Comment by cubefox

16 days ago

The headline seems a little misleading. From the article:

> The Wikimedia Foundation shares the UK government’s commitment to promoting online environments where everyone can safely participate. The organization is not bringing a general challenge to the OSA as a whole, nor to the existence of the Category 1 duties themselves. Rather, the legal challenge focuses solely on the new Categorisation Regulations that risk imposing Category 1 duties (the OSA’s most stringent obligations) on Wikipedia.
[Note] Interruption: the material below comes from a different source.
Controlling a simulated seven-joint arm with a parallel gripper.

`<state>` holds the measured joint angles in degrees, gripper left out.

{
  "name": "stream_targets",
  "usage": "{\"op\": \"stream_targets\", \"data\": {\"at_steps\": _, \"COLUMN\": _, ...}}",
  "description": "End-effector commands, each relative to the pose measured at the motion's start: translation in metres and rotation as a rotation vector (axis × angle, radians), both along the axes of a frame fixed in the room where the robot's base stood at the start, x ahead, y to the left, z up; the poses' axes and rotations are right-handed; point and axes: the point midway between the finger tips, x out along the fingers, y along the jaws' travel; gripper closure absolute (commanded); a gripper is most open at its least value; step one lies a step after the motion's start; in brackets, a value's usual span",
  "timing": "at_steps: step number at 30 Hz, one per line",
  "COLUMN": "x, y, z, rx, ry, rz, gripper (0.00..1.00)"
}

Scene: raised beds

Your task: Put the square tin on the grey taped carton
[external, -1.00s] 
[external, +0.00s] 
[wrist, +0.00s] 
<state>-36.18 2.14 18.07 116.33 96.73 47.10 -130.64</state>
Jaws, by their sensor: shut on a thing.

Is Wikipedia actually Category 1?

Seems to require an algorithmic feed to be Category 1 - https://www.legislation.gov.uk/ukdsi/2025/9780348267174

  • How is "algorithmic feed" related to safety? Or is it, along with seemingly arbitrary numbers like 7 or 34 millions, a way to target a specific platform for those who are afraid to spell the name explicitly?

    • One of the main motivations for this law was pro-suicide and pro-anorexia content being pushed to teenage girls. In particular Molly Russell's death received a lot of press coverage and public outrage at tech companies. The coroner's report basically said Instagram killed her. https://en.m.wikipedia.org/wiki/Death_of_Molly_Russell

      Of course if you get your news from HN then the motivation is actually something to do with limiting discussion of immigration or being dystopian just because.

      But yes, if they could just name Instagram and TikTok they probably would.

  • Is search results 'an algorithmic feed'.

    • The phrase they actually use is "content recommender system". The definition is in the link; you could maybe see some search features falling into it but I don't see how Wikipedia as it exists now is Category 1.